My viewing of the Twin Peaks series really wouldn't have been complete without seeing the follow-up feature, Fire Walk With Me. The film traces the last seven days in the life of Laura Palmer, the young woman whose body is discovered in the series pilot. Technically FWWM is a prologue, but I wouldn't recommend watching it first if you've never seen the show. As I wrote yesterday, the mystery surrounding Laura's death is what drives Twin Peaks. Once you know who the perpetrator was, the story loses a lot of steam. The topic of the second season came up in a conversation today, and the person I was talking to was adamant about disliking it.

So why the hell did Lynch shoot a follow-up, a year after the conclusion of the series? Apparently he believed that there was still some tale left untold. If you watched the 29 episodes of the television run, then you already have some vague outline of Laura's final days. The movie fills in some of the details. You could make the case that the depiction of the back-story is best made in the viewer's imagination. That may have been why the film was booed so vigorously when it played the Cannes film festival. It had a similarly negative reception in the States. Critics panned it. The audience was naturally limited to those fans who still loved the original series.
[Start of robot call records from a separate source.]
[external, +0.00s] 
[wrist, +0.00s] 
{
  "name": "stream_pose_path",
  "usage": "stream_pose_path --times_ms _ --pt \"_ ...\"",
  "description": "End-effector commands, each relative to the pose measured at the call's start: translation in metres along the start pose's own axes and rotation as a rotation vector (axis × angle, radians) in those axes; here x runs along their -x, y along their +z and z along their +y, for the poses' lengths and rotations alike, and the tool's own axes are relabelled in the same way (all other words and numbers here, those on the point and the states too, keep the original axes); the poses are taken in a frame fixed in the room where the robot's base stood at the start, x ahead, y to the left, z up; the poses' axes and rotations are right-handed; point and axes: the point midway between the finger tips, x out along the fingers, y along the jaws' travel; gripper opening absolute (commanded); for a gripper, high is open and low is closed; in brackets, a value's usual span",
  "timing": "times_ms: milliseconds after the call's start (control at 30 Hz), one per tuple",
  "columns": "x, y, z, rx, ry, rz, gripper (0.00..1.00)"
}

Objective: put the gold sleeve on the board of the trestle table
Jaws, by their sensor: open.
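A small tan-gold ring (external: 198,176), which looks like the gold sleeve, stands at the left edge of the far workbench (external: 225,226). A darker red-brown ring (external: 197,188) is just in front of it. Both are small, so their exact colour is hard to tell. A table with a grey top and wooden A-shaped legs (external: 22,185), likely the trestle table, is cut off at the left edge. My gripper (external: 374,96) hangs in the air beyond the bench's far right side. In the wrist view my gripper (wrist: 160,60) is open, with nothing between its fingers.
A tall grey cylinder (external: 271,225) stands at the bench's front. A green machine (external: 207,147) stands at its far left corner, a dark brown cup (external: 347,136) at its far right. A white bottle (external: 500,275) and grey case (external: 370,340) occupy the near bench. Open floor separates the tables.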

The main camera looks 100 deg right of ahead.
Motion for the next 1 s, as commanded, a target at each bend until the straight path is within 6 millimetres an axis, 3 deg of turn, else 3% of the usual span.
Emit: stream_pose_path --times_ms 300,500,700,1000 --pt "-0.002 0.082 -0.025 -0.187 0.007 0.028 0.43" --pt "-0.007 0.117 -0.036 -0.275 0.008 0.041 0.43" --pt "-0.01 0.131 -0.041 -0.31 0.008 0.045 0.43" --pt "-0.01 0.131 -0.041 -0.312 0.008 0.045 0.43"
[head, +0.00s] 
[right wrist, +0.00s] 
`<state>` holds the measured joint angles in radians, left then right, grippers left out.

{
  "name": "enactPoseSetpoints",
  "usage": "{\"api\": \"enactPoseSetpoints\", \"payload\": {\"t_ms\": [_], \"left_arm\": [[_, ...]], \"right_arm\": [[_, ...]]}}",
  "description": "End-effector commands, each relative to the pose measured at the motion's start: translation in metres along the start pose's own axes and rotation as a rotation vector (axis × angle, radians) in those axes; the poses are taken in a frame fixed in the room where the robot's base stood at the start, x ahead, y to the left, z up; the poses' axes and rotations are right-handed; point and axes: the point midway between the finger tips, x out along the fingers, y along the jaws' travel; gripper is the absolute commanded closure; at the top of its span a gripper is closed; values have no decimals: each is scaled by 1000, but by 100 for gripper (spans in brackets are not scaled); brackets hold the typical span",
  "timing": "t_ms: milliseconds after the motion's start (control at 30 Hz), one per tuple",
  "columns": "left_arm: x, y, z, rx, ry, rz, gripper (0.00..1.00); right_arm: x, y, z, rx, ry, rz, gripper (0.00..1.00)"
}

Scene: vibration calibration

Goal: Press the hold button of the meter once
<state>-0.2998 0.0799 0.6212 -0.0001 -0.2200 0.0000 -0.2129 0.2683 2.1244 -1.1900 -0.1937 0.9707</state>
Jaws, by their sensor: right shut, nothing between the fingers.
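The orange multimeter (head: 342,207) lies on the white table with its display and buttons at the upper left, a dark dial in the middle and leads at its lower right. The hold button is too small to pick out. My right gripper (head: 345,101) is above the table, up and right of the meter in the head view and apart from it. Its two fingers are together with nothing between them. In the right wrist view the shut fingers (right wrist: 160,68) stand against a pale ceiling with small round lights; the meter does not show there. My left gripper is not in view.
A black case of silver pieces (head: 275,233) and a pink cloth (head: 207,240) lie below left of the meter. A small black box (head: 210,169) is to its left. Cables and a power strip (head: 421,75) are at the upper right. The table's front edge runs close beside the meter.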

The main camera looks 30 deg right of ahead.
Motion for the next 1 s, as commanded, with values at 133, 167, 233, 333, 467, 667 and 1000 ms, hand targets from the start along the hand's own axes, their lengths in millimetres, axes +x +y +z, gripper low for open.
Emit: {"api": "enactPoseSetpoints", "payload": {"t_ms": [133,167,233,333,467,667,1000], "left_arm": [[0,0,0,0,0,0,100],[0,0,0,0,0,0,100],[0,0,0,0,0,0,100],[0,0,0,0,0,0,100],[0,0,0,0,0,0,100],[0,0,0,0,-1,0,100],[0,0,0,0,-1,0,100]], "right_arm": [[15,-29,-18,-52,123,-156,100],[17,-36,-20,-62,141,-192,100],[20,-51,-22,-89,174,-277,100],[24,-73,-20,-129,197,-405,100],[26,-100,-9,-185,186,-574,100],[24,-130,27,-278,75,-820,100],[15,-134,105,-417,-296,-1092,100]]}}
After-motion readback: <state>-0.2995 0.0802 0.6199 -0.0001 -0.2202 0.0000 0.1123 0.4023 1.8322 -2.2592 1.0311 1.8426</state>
Obviously, it was completely impenetrable to anyone who hadn't watched the show previously. Therefore it did quite poorly at the box office.

There are also reports that people resented the lack of humor that was so evident in the series. On the other hand, the silliness of the back half of the second season was a sticking point for many of its detractors. FWWM is almost relentlessly dark. Unfettered by the limitations of network television, Lynch pulled no punches in the portrayal of the disturbing relationship that underpins the narrative. He also expands upon the imagery originally presented in the "Red Room"- the dreamworld sequences that illuminate the core nightmare behind Twin Peaks. The "Man From Another Place" (Michael Anderson), "The One Armed Man" (Al Strobel), and "BOB" (Frank Silva) are all back, and they are joined by others. Minor characters Mrs. Chalfont and her grandson also return, and play more prominent roles. All these characters add to the general surrealist tone of FWWM.

Some star power was added for a bit of extra marquee glitz. Chris Isaak, Kiefer Sutherland and David Bowie all appear as FBI agents. They figure in a story that predates the events surrounding Laura Palmer. Kyle McGlaughlin (the heart of the series) plays a limited role, as he was reluctant to reappear in his original role. Absent altogether is Lara Flynn Boyle, who is replaced in the role of Donna Heyward by Moira Kelly. In addition, many of the main players from Twin Peaks were peripheral to Palmer's death, and are therefore omitted as well. There is no doubt at all that this is Laura's story. Of course this means that characters like the Palmer parents, Leo Johnson, James Hurley, Jacques Renault and Bobby Briggs are indispensable.

Sheryl Lee (who was an inexperienced local actress originally picked by Lynch merely to play the dead girl) ends up being given a lot of work in her role as Laura Palmer. It is fascinating to get to know the personality that affected so many of the players in the television series. She is confused, possessed, sexy, and dynamic in turn. And she could have been a major disappointment if she hadn't been able to deliver the goods. But in my opinion she did quite well. Unfortunately, the same can't be said about the cursory attempts Lynch made to clear up some of the lingering mysteries of the series. For example, we see a brief appearance by Agent Cooper's love interest about half way through the film. It seems like nothing more than an afterthought, and serves only to disrupt the continuity of the particular scene. Perhaps the talented director could have left well enough alone, and kept his eye on the main thread. Regardless FWWM was still enjoyable, and constitutes essential viewing for any Twin Peaks enthusiast.